** BEGIN **

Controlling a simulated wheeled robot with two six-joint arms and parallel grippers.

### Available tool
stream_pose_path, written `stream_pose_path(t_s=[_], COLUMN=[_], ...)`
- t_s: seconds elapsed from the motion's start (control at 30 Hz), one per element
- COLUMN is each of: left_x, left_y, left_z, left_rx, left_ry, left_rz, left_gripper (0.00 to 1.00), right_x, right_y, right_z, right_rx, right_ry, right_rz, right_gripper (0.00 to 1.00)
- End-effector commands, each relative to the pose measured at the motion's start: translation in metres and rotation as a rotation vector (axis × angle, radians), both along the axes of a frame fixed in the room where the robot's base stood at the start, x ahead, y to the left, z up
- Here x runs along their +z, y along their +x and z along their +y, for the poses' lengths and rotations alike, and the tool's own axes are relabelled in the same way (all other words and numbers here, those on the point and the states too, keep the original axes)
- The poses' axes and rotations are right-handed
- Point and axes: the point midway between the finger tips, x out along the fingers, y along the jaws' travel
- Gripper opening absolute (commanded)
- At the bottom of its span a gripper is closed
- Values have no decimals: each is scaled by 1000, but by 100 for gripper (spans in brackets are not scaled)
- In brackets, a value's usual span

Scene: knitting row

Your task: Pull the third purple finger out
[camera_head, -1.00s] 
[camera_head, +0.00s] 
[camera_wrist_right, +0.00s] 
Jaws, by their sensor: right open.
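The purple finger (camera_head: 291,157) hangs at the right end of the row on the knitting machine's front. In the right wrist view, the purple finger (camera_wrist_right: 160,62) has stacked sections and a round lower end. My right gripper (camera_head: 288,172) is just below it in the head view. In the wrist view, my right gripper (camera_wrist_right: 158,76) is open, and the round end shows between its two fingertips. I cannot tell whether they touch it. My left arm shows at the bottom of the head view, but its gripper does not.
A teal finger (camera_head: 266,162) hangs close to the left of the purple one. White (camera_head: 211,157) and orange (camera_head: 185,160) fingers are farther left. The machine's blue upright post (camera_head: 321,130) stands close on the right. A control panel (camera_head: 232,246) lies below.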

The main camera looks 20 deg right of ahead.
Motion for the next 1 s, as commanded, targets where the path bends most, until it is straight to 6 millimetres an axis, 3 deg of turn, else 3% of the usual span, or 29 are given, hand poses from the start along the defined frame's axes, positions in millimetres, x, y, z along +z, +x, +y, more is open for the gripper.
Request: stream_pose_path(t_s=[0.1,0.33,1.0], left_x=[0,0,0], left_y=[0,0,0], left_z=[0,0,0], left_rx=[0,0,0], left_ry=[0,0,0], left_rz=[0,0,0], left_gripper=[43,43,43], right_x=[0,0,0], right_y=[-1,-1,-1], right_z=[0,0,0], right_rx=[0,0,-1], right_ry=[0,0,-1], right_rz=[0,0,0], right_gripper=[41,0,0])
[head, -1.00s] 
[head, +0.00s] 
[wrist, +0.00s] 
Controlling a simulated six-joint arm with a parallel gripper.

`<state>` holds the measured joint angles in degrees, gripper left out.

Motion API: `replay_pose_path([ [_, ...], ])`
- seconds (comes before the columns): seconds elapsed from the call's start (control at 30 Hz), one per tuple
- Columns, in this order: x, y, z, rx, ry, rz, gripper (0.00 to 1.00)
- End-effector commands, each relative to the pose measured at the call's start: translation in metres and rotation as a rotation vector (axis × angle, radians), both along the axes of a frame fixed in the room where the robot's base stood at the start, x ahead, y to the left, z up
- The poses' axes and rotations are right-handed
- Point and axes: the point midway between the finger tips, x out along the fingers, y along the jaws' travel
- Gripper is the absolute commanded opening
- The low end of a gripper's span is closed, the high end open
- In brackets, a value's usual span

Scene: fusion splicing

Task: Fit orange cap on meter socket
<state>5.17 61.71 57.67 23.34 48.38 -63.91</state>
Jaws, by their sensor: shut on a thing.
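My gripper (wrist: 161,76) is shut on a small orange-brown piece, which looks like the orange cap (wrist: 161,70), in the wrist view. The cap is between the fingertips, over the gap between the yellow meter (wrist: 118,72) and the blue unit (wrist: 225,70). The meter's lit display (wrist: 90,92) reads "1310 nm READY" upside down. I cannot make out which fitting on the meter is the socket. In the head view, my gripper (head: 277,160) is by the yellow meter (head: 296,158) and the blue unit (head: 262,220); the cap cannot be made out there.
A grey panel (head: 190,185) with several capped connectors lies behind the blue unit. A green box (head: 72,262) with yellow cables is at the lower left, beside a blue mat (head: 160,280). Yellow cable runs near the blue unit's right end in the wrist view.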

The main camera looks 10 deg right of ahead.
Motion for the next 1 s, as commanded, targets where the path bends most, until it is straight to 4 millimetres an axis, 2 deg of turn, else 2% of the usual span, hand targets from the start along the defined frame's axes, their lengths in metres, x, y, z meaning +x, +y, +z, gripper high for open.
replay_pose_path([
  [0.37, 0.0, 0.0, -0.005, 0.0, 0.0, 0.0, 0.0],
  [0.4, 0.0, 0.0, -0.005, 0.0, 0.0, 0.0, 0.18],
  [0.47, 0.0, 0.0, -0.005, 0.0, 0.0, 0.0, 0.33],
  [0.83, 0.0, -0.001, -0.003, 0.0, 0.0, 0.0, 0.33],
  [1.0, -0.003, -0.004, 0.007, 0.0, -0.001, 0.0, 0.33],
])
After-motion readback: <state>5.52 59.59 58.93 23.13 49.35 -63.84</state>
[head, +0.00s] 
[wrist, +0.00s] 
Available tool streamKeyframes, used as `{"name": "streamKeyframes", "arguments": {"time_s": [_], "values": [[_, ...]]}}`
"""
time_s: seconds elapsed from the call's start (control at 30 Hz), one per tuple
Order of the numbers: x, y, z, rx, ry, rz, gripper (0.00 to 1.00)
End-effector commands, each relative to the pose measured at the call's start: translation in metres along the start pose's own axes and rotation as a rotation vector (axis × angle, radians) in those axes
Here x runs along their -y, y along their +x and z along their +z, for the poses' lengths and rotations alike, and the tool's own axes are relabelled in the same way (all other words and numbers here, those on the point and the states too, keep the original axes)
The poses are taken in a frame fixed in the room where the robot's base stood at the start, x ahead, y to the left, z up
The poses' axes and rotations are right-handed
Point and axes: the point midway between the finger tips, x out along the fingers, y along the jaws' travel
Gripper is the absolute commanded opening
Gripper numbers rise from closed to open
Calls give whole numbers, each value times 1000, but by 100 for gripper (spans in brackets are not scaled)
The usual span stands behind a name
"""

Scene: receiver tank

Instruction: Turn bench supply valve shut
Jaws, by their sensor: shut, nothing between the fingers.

** END **

▶ _Task to carry out_
Reproduce all the data word for word.

▶ _Task solution_
Controlling a simulated wheeled robot with two six-joint arms and parallel grippers.

### Available tool
stream_pose_path, written `stream_pose_path(t_s=[_], COLUMN=[_], ...)`
- t_s: seconds elapsed from the motion's start (control at 30 Hz), one per element
- COLUMN is each of: left_x, left_y, left_z, left_rx, left_ry, left_rz, left_gripper (0.00 to 1.00), right_x, right_y, right_z, right_rx, right_ry, right_rz, right_gripper (0.00 to 1.00)
- End-effector commands, each relative to the pose measured at the motion's start: translation in metres and rotation as a rotation vector (axis × angle, radians), both along the axes of a frame fixed in the room where the robot's base stood at the start, x ahead, y to the left, z up
- Here x runs along their +z, y along their +x and z along their +y, for the poses' lengths and rotations alike, and the tool's own axes are relabelled in the same way (all other words and numbers here, those on the point and the states too, keep the original axes)
- The poses' axes and rotations are right-handed
- Point and axes: the point midway between the finger tips, x out along the fingers, y along the jaws' travel
- Gripper opening absolute (commanded)
- At the bottom of its span a gripper is closed
- Values have no decimals: each is scaled by 1000, but by 100 for gripper (spans in brackets are not scaled)
- In brackets, a value's usual span

Scene: knitting row

Your task: Pull the third purple finger out
[camera_head, -1.00s] 
[camera_head, +0.00s] 
[camera_wrist_right, +0.00s] 
Jaws, by their sensor: right open.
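The purple finger (camera_head: 291,157) hangs at the right end of the row on the knitting machine's front. In the right wrist view, the purple finger (camera_wrist_right: 160,62) has stacked sections and a round lower end. My right gripper (camera_head: 288,172) is just below it in the head view. In the wrist view, my right gripper (camera_wrist_right: 158,76) is open, and the round end shows between its two fingertips. I cannot tell whether they touch it. My left arm shows at the bottom of the head view, but its gripper does not.
A teal finger (camera_head: 266,162) hangs close to the left of the purple one. White (camera_head: 211,157) and orange (camera_head: 185,160) fingers are farther left. The machine's blue upright post (camera_head: 321,130) stands close on the right. A control panel (camera_head: 232,246) lies below.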

The main camera looks 20 deg right of ahead.
Motion for the next 1 s, as commanded, targets where the path bends most, until it is straight to 6 millimetres an axis, 3 deg of turn, else 3% of the usual span, or 29 are given, hand poses from the start along the defined frame's axes, positions in millimetres, x, y, z along +z, +x, +y, more is open for the gripper.
Request: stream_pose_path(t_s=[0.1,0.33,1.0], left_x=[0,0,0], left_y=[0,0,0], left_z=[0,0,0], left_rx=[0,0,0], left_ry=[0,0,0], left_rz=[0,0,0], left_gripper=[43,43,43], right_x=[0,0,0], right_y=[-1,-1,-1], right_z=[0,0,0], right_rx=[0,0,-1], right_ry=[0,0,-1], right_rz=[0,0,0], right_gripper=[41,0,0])
[head, -1.00s] 
[head, +0.00s] 
[wrist, +0.00s] 
Controlling a simulated six-joint arm with a parallel gripper.

`<state>` holds the measured joint angles in degrees, gripper left out.

Motion API: `replay_pose_path([ [_, ...], ])`
- seconds (comes before the columns): seconds elapsed from the call's start (control at 30 Hz), one per tuple
- Columns, in this order: x, y, z, rx, ry, rz, gripper (0.00 to 1.00)
- End-effector commands, each relative to the pose measured at the call's start: translation in metres and rotation as a rotation vector (axis × angle, radians), both along the axes of a frame fixed in the room where the robot's base stood at the start, x ahead, y to the left, z up
- The poses' axes and rotations are right-handed
- Point and axes: the point midway between the finger tips, x out along the fingers, y along the jaws' travel
- Gripper is the absolute commanded opening
- The low end of a gripper's span is closed, the high end open
- In brackets, a value's usual span

Scene: fusion splicing

Task: Fit orange cap on meter socket
<state>5.17 61.71 57.67 23.34 48.38 -63.91</state>
Jaws, by their sensor: shut on a thing.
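My gripper (wrist: 161,76) is shut on a small orange-brown piece, which looks like the orange cap (wrist: 161,70), in the wrist view. The cap is between the fingertips, over the gap between the yellow meter (wrist: 118,72) and the blue unit (wrist: 225,70). The meter's lit display (wrist: 90,92) reads "1310 nm READY" upside down. I cannot make out which fitting on the meter is the socket. In the head view, my gripper (head: 277,160) is by the yellow meter (head: 296,158) and the blue unit (head: 262,220); the cap cannot be made out there.
A grey panel (head: 190,185) with several capped connectors lies behind the blue unit. A green box (head: 72,262) with yellow cables is at the lower left, beside a blue mat (head: 160,280). Yellow cable runs near the blue unit's right end in the wrist view.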

The main camera looks 10 deg right of ahead.
Motion for the next 1 s, as commanded, targets where the path bends most, until it is straight to 4 millimetres an axis, 2 deg of turn, else 2% of the usual span, hand targets from the start along the defined frame's axes, their lengths in metres, x, y, z meaning +x, +y, +z, gripper high for open.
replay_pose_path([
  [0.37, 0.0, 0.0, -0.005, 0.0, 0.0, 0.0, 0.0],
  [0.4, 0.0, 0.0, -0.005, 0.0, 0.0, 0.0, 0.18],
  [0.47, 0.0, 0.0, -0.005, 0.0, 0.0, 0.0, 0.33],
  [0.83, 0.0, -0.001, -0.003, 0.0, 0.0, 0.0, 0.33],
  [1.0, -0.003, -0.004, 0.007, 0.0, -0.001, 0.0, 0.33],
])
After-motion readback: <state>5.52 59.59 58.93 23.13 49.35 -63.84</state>
[head, +0.00s] 
[wrist, +0.00s] 
Available tool streamKeyframes, used as `{"name": "streamKeyframes", "arguments": {"time_s": [_], "values": [[_, ...]]}}`
"""
time_s: seconds elapsed from the call's start (control at 30 Hz), one per tuple
Order of the numbers: x, y, z, rx, ry, rz, gripper (0.00 to 1.00)
End-effector commands, each relative to the pose measured at the call's start: translation in metres along the start pose's own axes and rotation as a rotation vector (axis × angle, radians) in those axes
Here x runs along their -y, y along their +x and z along their +z, for the poses' lengths and rotations alike, and the tool's own axes are relabelled in the same way (all other words and numbers here, those on the point and the states too, keep the original axes)
The poses are taken in a frame fixed in the room where the robot's base stood at the start, x ahead, y to the left, z up
The poses' axes and rotations are right-handed
Point and axes: the point midway between the finger tips, x out along the fingers, y along the jaws' travel
Gripper is the absolute commanded opening
Gripper numbers rise from closed to open
Calls give whole numbers, each value times 1000, but by 100 for gripper (spans in brackets are not scaled)
The usual span stands behind a name
"""

Scene: receiver tank

Instruction: Turn bench supply valve shut
Jaws, by their sensor: shut, nothing between the fingers.

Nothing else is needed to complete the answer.